Dataset extract:
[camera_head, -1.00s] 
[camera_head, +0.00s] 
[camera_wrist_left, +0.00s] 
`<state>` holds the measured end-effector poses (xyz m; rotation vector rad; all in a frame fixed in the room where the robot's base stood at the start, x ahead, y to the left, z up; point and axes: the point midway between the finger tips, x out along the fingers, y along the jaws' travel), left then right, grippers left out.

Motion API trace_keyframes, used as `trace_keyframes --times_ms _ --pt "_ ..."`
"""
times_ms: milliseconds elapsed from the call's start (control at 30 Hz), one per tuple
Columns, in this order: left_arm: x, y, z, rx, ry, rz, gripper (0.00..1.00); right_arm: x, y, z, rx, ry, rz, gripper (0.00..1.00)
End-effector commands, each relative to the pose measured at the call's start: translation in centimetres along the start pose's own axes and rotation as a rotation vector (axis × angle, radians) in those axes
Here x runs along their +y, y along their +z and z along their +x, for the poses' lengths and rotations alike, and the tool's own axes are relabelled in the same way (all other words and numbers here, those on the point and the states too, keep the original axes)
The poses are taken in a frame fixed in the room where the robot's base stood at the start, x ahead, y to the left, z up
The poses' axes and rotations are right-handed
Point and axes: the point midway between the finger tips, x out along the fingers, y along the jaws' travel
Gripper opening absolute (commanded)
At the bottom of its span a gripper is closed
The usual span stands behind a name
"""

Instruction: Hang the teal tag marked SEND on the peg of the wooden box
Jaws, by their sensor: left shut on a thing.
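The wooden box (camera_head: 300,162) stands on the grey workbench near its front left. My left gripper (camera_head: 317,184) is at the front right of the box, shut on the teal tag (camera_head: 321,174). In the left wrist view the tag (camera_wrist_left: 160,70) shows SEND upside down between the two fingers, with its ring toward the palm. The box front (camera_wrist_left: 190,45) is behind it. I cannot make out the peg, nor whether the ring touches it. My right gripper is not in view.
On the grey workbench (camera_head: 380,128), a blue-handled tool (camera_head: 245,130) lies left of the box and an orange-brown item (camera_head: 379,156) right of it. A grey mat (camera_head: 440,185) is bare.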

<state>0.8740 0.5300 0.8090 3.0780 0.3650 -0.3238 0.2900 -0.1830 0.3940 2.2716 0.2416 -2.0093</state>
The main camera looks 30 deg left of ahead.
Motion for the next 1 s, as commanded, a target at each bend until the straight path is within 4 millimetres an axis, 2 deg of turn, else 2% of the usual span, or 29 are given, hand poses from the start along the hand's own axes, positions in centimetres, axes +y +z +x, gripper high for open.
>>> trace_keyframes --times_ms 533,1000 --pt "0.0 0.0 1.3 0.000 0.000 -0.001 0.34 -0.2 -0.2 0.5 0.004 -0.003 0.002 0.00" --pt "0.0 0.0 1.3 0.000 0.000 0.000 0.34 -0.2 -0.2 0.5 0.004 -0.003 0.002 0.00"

Objective: In the listing above, find each line with the word "usual" and copy it.

Reply:
The usual span stands behind a name
Motion for the next 1 s, as commanded, a target at each bend until the straight path is within 4 millimetres an axis, 2 deg of turn, else 2% of the usual span, or 29 are given, hand poses from the start along the hand's own axes, positions in centimetres, axes +y +z +x, gripper high for open.

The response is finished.